Die Figur will erst in diese Schicki-Bar, und sie kommt auch rein, aber wo ist sie da eigentlich? An einem ziemlich blöden Ort! Und sie findet es auch selbst nicht mehr so toll. Sie sieht: Die anderen Leute hier interessieren mich gar nicht.
Wulfgramm: Aber sie entscheidet das selbst. Nicht andere entscheiden, dass sie da nicht hingehört, sie sagt, dass das ein blöder Ort ist, und geht dann einfach wieder. Das ist hier ein entscheidender Punkt.
Das Bühnenbild besteht aus einem großen Bett. Dieses Bett steht auf Büchern, und zwar auf ganz bestimmten Büchern: „Rückkehr nach Reims“, „Spricht die Subalterne Deutsch?“, „Das Kapital lesen“ … alles neomarxistische Soziologie. Das steht so nicht im Stück, das ist eure Setzung?
Schmidt: Ja, diese Buchtitel sind entstanden, weil wir uns im Vorfeld gemeinsam überlegt haben, an was uns der Stoff erinnert. Und da tauchten Begriffe auf wie „Klasse“, „Migration“, „Feminismus“ …
Wulfgramm: Tragödientheorie! (lacht)
Schmidt: Und außerdem haben wir uns überlegt: Die Protagonistin hat die Welt der Oma in Polen, sie hat die Welt der Eltern in den Fabriken, und was ist dann ihre eigene Welt? Sie ist aufgestiegen, ausgebrochen, hat vielleicht studiert – womöglich hat sie diese Bücher zu Hause?
Wulfgramm: Diese Bücher sind ein Fundament. Das Bett ist für die Protagonistin ein Rückzugsort, auch ein Ort für eine Depression, und dieses Bett ruht auf den Büchern. Die Sprache – jetzt sind wir wieder bei der Sprache! – ist zu ihrem Fundament geworden.
Die Figur hat eine Migrationserfahrung gemacht, und diese Migration hat eine Verletzung ausgelöst, die nicht geheilt wurde.
Wulfgramm: Es geht darum, dazuzugehören. Und diese Mühe, diese Arbeit und diese Anstrengung, das ist ein großes Thema.

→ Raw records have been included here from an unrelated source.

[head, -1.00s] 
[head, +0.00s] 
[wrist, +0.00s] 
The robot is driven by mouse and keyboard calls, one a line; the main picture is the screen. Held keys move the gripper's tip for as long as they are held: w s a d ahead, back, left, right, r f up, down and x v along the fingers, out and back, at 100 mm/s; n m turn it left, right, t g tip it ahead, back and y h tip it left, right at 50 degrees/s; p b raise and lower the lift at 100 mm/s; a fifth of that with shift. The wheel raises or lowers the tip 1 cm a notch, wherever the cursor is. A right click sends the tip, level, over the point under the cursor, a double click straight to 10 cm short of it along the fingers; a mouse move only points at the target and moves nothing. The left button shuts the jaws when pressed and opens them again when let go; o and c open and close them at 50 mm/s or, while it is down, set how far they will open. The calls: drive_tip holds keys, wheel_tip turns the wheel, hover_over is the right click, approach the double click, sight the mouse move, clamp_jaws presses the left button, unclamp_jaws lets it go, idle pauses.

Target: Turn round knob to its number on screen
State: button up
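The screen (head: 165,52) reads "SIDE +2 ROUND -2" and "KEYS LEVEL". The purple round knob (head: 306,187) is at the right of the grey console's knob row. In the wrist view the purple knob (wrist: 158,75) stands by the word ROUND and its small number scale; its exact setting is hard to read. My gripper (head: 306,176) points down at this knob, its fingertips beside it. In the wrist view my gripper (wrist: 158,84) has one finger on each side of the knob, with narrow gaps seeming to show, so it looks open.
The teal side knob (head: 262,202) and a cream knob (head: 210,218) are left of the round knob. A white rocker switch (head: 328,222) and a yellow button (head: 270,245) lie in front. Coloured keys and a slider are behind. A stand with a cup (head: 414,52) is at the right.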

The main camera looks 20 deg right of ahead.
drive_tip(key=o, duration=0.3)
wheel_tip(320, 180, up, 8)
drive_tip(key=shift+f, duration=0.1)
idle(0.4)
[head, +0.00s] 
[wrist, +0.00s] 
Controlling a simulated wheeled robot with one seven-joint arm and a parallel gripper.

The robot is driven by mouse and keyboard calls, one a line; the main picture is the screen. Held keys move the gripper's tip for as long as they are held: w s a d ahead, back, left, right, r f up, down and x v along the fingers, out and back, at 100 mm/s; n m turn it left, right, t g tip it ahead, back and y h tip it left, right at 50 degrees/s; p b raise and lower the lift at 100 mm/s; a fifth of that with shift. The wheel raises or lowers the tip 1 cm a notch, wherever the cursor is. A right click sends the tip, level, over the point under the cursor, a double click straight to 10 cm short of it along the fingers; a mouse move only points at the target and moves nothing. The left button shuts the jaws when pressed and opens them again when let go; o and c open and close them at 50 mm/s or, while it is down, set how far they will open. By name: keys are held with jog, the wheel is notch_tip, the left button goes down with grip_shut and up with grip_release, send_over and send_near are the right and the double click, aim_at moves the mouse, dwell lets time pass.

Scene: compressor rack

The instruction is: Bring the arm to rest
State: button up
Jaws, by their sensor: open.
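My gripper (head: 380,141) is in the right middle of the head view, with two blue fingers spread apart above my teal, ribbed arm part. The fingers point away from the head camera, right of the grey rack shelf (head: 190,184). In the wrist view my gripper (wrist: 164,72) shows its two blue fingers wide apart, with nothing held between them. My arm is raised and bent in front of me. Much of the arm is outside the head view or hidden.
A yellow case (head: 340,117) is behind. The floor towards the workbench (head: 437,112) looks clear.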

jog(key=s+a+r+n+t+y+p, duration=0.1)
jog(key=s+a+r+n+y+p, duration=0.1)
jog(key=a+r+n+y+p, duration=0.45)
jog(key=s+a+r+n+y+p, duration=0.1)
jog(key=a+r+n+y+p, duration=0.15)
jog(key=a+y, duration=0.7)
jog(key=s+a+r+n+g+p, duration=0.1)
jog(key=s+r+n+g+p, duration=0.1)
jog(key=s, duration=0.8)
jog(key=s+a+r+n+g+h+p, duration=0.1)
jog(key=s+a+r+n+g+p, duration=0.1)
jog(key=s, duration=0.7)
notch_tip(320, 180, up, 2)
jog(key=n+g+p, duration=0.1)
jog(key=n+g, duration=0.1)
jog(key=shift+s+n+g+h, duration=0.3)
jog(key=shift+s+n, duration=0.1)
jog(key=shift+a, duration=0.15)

Schmidt: Nicht die Migration hat die Verletzung ausgelöst, es ist das Wahrnehmen einer migrierten Person durch die dominante Mehrheitsgesellschaft, die Verletzungen bereitet.

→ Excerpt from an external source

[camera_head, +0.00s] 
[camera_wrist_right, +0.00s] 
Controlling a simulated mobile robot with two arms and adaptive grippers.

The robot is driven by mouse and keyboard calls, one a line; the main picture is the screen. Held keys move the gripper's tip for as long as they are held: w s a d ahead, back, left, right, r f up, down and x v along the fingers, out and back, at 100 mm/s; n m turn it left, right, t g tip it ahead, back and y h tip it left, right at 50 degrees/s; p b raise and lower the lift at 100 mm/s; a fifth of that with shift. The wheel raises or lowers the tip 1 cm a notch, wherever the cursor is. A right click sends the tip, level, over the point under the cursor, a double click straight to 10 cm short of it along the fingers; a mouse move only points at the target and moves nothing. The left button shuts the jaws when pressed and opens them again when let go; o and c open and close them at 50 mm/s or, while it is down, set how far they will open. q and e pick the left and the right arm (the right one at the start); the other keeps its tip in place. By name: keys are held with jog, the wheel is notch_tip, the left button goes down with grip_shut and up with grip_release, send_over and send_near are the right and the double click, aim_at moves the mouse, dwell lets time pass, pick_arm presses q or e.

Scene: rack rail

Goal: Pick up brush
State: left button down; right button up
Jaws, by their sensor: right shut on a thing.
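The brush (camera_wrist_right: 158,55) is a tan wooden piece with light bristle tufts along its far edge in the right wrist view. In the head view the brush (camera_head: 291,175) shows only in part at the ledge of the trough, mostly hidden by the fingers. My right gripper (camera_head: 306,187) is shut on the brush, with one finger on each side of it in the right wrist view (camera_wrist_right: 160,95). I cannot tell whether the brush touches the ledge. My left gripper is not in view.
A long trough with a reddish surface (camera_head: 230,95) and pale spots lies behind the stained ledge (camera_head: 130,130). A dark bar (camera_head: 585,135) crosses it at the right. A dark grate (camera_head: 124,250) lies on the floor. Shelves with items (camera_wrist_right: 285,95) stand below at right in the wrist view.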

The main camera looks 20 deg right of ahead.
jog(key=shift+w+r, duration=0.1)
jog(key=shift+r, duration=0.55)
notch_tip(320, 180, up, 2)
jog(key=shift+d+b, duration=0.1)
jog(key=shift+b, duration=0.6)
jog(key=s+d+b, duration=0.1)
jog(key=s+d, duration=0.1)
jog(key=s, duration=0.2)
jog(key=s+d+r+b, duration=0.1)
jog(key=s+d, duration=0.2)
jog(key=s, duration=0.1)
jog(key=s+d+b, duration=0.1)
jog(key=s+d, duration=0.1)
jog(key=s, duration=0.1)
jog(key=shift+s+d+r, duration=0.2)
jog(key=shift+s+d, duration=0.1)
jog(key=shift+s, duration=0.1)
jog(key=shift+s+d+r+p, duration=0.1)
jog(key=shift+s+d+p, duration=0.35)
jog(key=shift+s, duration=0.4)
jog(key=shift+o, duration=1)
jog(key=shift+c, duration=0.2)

Ist es eigentlich in Ordnung, über Migration zu sprechen, wenn weder das Regieteam noch die Darstellerinnen einen Migrationshintergrund haben?
Schmidt: Es stimmt schon, wir haben uns gefragt, ob wir, die wir keine so prägende Migrationserfahrung haben, einen anderen Zugriff finden können, zum Beispiel aufgrund unserer Klassenzugehörigkeit, aufgrund dessen, dass wir teilweise Arbeiterkinder sind. Es ist komplett berechtigt, zu sagen: Man hätte noch jemanden im Team haben müssen, die davon mehr erzählen kann. Aber das Stück erzählt so gut – wir sollten der Migrationsgeschichte gerecht werden, wenn wir dem Stück gerecht werden.

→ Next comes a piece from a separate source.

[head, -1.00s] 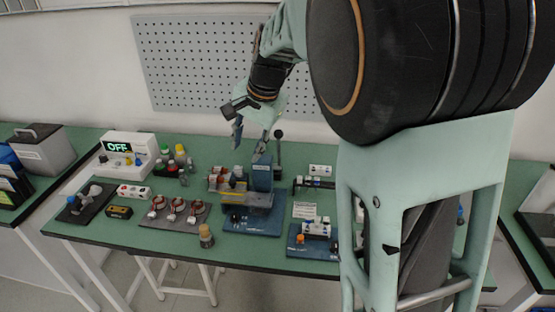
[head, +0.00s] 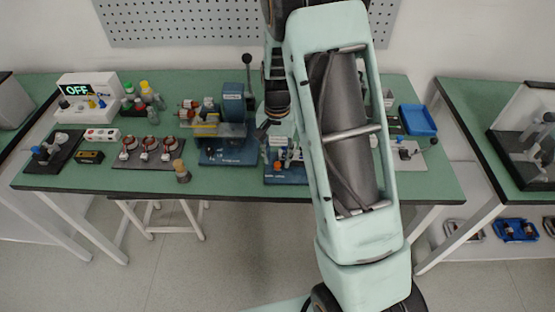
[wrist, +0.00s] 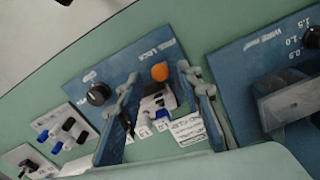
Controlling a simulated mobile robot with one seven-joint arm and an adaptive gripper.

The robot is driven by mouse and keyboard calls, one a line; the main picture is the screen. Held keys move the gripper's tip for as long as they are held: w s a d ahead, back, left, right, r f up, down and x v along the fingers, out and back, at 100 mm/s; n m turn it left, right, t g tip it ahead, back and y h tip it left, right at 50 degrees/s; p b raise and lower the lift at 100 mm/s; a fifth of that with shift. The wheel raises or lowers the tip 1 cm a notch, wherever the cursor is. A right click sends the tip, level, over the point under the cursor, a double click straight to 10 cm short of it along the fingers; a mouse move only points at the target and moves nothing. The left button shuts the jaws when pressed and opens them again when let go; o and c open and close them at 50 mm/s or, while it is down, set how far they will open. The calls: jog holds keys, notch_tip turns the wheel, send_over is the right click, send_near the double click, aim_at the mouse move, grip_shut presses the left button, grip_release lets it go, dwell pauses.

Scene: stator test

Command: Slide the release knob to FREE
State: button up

Einen Satz aus dem Stück halte ich für sehr relevant. „Wenn es um Geschichten geht, die man gerne mal ,Migrationsgeschichten‘ nennt, die man gerne mal ,Migrationsbiografien‘ nennt, dann gibt es, dann gibt es da doch jetzt echt wichtigere zu erzählen als die meine, oder?“ Daraus schließe ich, dass es in dem Stück eigentlich darum geht, zu sagen: „Doch! Deine Geschichte IST die wichtige!“
Schmidt: Es müssen alle Geschichten erzählt werden. Einfach alle. Wenn einem der Raum gegeben ist, dann sollte man erzählen. Vor allem, wenn man ansonsten nicht repräsentiert ist.
Wulfgramm: Wir haben uns lange mit Ewe Benbenek über autofiktionales Schreiben unterhalten. Sie hat ja einen Migrationshintergrund, sie sagt auch, dass sie Diskriminierung erfahren hat – aber sie hat nie Rassismus erfahren. Da gibt es also immer noch diese Unterschiede. Ein bisschen heißt das dann auch: Darf ich erzählen, wo anderen viel schlimmere Dinge widerfahren sind? Und das beantworten wir alle mit „Ja“.